→ **CHALLENGE**
Select the lines below containing the word "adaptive".

→ **LISTING**
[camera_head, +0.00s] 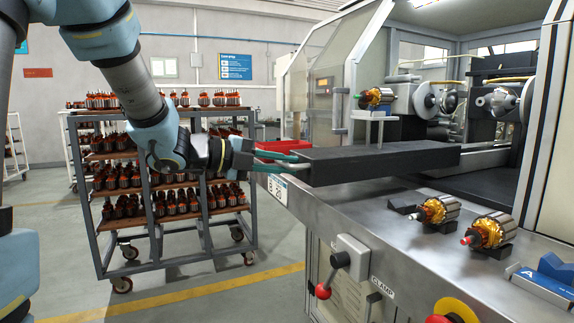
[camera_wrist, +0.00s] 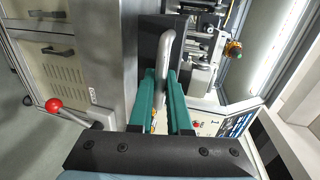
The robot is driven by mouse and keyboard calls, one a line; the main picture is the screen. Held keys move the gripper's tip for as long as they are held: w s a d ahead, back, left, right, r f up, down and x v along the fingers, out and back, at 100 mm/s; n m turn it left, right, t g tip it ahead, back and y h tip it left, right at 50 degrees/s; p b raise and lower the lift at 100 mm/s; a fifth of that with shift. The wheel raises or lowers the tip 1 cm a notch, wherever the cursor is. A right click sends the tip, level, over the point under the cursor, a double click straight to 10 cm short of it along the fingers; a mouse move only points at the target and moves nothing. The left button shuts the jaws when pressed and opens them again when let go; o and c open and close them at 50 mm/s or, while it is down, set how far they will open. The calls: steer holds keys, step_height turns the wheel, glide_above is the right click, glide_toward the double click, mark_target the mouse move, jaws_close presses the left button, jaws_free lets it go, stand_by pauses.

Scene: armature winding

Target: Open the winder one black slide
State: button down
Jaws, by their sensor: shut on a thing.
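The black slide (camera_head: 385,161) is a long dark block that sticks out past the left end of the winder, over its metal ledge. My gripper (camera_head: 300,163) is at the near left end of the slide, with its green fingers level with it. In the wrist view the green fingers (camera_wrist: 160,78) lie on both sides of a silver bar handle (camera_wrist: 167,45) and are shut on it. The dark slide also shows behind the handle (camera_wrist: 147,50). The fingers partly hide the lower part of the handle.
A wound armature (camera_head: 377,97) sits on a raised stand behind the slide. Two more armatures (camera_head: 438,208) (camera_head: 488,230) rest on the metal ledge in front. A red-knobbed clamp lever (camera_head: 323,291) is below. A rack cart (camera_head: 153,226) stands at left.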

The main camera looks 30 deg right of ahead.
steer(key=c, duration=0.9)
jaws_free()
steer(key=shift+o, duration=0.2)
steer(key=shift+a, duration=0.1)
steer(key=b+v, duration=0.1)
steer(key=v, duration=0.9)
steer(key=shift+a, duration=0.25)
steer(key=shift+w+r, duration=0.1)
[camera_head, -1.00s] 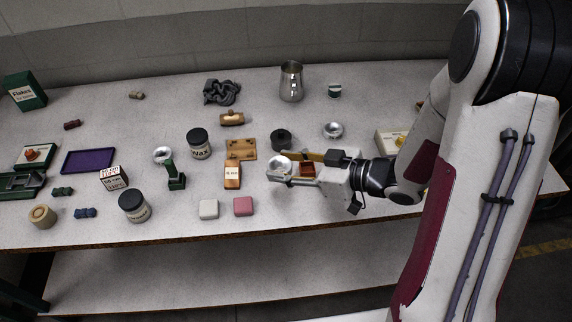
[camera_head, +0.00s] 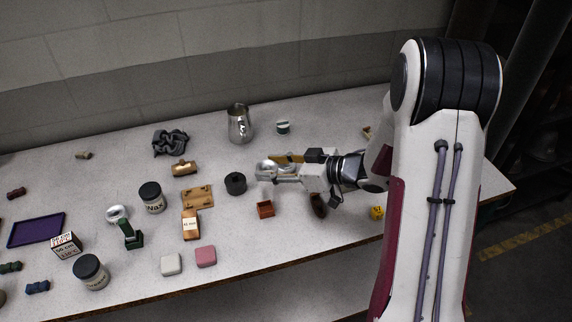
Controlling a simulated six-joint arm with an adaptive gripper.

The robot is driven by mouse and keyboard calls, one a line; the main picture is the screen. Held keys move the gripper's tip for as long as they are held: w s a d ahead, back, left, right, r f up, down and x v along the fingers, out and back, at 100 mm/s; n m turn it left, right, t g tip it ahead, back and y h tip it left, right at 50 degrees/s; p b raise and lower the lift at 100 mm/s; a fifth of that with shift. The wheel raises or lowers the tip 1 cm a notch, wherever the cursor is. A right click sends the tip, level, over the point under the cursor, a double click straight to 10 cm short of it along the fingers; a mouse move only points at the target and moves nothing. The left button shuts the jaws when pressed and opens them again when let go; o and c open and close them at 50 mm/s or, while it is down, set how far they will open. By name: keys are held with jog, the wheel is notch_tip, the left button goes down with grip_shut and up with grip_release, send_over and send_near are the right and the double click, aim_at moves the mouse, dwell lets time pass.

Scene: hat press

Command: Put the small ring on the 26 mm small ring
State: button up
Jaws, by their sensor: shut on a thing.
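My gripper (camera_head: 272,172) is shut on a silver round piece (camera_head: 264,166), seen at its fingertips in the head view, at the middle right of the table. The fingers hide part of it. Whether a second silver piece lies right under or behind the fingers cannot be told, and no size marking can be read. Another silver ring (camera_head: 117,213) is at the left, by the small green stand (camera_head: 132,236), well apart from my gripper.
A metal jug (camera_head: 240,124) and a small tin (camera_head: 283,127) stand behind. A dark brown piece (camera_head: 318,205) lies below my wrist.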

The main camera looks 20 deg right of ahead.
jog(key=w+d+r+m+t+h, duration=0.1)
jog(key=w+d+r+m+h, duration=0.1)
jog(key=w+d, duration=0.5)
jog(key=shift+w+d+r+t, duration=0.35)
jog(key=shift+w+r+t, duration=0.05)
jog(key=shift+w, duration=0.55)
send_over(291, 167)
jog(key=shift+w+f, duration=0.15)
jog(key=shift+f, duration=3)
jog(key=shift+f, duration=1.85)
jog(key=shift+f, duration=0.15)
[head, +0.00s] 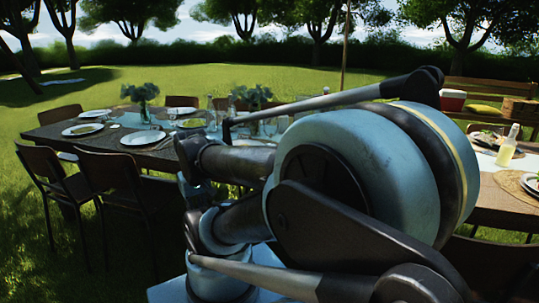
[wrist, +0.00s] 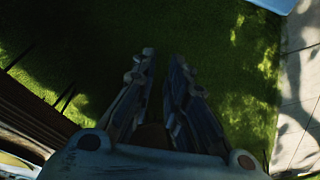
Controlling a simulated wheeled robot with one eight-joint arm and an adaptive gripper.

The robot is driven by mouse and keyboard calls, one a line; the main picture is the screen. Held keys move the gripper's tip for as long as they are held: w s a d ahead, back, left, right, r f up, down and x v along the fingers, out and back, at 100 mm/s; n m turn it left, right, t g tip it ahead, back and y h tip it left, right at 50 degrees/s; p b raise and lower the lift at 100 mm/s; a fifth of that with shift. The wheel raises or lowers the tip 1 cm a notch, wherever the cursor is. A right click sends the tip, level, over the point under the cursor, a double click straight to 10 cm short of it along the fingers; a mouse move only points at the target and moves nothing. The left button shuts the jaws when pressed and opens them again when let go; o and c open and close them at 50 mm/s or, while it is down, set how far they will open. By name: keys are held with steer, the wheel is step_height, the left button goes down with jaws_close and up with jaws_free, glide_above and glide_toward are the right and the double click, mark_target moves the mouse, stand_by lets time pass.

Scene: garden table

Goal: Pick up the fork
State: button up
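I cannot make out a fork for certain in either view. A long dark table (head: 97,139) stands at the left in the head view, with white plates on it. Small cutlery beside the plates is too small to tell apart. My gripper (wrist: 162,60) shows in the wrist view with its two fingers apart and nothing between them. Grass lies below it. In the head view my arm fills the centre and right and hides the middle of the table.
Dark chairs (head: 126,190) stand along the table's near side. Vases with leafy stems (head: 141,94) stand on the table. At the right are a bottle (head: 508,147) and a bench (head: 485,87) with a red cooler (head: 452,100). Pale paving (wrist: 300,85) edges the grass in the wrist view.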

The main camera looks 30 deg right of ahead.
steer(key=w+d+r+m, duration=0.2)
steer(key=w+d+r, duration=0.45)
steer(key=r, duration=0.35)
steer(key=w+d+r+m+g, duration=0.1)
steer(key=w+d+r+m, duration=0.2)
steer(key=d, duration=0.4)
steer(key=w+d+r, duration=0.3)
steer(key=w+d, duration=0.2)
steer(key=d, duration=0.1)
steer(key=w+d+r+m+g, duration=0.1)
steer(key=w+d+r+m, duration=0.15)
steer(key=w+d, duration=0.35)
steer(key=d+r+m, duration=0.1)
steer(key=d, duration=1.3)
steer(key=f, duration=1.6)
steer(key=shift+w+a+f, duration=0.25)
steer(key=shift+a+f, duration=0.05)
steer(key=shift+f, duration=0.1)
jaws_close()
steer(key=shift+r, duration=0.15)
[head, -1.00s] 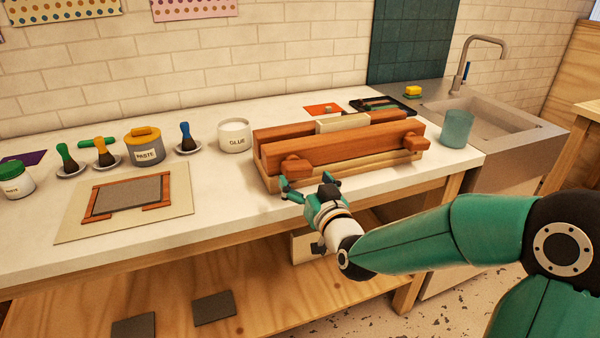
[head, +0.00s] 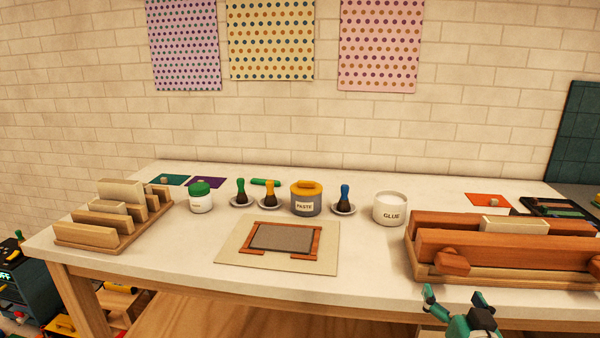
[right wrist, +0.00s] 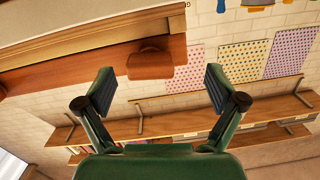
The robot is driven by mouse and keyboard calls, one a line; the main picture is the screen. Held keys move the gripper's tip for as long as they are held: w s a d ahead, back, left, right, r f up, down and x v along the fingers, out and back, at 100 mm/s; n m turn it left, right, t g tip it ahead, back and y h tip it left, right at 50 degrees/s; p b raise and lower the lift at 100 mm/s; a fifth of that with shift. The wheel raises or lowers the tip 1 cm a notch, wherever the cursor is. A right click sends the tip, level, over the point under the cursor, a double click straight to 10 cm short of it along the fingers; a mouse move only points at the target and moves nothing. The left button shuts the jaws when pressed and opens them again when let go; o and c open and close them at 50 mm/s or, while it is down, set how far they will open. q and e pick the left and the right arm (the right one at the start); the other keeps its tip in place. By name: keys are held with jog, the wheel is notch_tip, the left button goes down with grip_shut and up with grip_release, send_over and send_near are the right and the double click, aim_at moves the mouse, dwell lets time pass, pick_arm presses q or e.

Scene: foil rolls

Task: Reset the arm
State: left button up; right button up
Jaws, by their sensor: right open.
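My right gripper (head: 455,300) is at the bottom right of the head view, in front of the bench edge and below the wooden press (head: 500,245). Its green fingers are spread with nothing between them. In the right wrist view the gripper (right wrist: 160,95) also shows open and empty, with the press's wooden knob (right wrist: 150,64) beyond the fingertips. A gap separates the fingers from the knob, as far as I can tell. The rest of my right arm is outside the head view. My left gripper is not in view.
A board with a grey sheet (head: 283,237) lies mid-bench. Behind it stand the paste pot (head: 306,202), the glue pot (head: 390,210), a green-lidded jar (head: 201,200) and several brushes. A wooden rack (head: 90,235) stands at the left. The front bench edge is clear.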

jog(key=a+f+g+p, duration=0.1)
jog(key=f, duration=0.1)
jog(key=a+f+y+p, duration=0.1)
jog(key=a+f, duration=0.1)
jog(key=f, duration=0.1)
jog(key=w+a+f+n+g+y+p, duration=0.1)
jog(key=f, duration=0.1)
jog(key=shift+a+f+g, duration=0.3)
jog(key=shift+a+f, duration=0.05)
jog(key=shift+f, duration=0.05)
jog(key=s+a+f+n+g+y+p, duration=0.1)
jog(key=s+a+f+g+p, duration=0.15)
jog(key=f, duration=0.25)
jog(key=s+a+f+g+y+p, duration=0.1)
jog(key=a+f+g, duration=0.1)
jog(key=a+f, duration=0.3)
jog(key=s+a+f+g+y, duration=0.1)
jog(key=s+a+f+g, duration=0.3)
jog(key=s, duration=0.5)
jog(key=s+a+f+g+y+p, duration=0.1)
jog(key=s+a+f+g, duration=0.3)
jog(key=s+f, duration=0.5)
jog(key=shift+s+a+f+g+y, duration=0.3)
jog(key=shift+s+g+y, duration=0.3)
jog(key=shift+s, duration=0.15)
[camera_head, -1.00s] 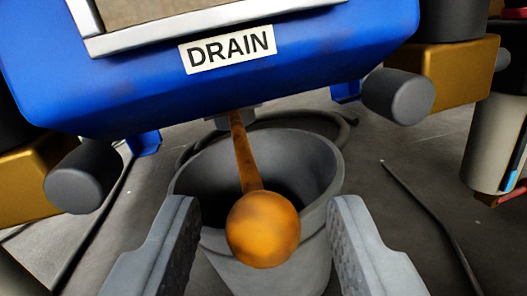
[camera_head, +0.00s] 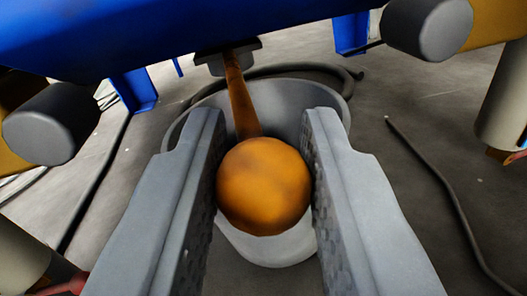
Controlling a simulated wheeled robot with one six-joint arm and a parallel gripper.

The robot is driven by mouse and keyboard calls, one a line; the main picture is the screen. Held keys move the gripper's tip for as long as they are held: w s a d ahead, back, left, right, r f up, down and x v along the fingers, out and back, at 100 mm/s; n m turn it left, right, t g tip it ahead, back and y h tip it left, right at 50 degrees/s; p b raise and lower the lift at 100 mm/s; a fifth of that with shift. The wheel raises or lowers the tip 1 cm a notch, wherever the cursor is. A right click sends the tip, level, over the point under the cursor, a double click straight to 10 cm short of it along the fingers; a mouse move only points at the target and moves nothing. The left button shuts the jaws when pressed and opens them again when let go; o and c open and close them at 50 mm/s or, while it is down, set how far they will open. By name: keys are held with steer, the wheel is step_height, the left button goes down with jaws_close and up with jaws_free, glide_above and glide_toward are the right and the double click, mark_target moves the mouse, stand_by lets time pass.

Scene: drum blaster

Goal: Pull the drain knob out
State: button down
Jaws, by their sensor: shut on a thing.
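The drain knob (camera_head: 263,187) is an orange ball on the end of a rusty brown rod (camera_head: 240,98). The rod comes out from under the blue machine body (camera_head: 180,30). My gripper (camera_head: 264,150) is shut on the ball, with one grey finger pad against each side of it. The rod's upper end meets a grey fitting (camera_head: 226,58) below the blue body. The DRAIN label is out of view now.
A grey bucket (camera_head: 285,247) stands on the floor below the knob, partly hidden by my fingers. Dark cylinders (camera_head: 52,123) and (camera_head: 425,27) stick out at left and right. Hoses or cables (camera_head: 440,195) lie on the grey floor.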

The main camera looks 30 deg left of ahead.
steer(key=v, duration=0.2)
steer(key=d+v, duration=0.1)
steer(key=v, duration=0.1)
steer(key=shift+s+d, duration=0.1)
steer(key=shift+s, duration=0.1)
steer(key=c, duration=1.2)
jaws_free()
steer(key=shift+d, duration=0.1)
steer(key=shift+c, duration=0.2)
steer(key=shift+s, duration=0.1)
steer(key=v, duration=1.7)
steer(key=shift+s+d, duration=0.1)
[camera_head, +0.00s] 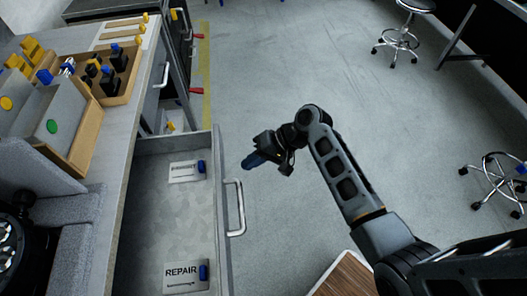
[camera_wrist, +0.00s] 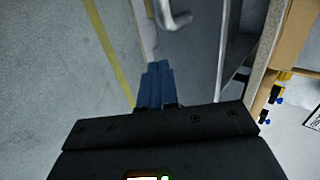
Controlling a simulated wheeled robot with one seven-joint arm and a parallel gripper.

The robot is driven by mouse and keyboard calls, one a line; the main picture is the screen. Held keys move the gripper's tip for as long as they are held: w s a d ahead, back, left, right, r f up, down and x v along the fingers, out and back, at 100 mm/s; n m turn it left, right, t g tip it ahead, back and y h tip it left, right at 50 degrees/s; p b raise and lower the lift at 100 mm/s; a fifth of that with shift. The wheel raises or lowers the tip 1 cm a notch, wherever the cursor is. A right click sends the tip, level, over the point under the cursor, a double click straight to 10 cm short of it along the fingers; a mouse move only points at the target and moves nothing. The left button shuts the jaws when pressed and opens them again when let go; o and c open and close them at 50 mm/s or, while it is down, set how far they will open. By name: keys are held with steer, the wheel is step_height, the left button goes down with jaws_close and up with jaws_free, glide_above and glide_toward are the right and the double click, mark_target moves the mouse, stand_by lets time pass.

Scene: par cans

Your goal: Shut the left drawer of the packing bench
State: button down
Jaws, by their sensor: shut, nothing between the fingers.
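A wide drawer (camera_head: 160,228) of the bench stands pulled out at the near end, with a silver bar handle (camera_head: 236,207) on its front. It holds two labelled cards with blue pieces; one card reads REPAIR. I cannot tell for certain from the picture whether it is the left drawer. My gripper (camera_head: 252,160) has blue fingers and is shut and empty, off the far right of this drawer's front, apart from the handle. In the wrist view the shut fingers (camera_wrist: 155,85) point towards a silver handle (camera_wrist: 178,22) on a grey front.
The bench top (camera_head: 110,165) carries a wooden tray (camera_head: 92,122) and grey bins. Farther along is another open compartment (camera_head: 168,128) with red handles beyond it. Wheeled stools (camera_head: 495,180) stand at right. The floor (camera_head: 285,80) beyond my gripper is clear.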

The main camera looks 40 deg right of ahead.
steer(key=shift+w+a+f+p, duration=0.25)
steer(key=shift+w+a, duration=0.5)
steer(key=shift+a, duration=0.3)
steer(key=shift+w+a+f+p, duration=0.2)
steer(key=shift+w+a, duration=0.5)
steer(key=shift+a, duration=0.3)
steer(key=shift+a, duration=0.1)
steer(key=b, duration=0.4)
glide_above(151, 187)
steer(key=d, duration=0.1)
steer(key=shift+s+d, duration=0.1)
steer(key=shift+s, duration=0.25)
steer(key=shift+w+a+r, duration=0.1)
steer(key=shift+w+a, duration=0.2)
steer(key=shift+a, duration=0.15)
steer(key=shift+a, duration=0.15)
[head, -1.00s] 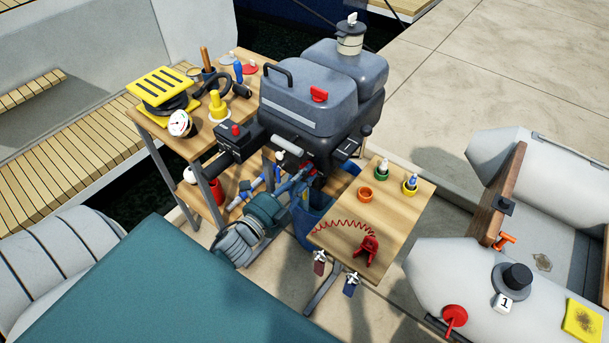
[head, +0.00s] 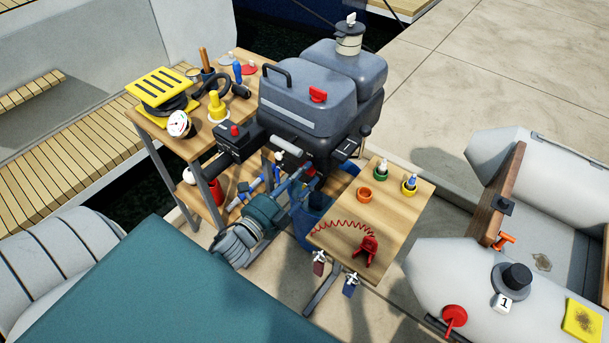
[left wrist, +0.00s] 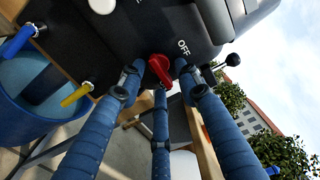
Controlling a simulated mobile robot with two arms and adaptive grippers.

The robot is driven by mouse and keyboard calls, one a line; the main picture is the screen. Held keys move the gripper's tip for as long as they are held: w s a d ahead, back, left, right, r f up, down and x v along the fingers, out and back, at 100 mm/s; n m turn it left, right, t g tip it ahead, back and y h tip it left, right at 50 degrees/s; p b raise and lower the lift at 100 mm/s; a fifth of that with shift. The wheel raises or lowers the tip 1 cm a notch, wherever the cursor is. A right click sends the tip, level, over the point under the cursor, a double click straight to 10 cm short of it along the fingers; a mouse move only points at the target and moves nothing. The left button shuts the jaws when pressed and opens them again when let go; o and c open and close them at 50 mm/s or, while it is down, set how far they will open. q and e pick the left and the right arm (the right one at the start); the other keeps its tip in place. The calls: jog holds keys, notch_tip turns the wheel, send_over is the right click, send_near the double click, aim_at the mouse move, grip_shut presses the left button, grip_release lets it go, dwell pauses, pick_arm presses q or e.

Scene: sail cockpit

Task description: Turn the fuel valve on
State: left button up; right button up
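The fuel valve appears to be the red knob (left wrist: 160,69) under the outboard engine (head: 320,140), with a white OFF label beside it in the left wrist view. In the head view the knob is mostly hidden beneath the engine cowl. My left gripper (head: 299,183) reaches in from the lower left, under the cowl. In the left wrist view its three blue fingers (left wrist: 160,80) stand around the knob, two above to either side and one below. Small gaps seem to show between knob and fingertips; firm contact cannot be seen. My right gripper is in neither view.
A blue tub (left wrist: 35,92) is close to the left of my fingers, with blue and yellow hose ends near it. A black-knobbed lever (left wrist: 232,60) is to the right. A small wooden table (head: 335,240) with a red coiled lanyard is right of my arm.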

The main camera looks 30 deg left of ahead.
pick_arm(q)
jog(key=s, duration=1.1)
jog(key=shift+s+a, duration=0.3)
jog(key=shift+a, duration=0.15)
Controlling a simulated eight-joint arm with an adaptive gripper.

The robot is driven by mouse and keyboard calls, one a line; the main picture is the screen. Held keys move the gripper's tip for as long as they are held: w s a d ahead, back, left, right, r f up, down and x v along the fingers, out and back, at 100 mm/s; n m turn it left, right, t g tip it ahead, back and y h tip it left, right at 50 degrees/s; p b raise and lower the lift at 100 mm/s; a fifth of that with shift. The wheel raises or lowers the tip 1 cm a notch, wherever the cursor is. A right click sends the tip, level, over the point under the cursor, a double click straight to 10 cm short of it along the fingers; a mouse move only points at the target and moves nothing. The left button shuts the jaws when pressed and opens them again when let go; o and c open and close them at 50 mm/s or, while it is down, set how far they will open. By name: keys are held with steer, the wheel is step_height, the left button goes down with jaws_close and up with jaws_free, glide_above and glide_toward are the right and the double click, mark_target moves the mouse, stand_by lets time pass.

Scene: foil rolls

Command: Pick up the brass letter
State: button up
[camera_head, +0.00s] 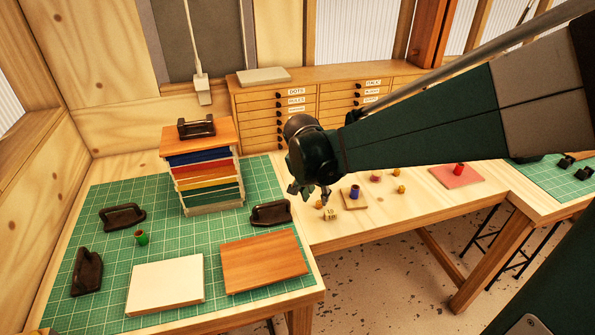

→ **COMPLETE ANSWER**
Controlling a simulated six-joint arm with an adaptive gripper.
Controlling a simulated wheeled robot with one eight-joint arm and an adaptive gripper.
Controlling a simulated mobile robot with two arms and adaptive grippers.
Controlling a simulated eight-joint arm with an adaptive gripper.

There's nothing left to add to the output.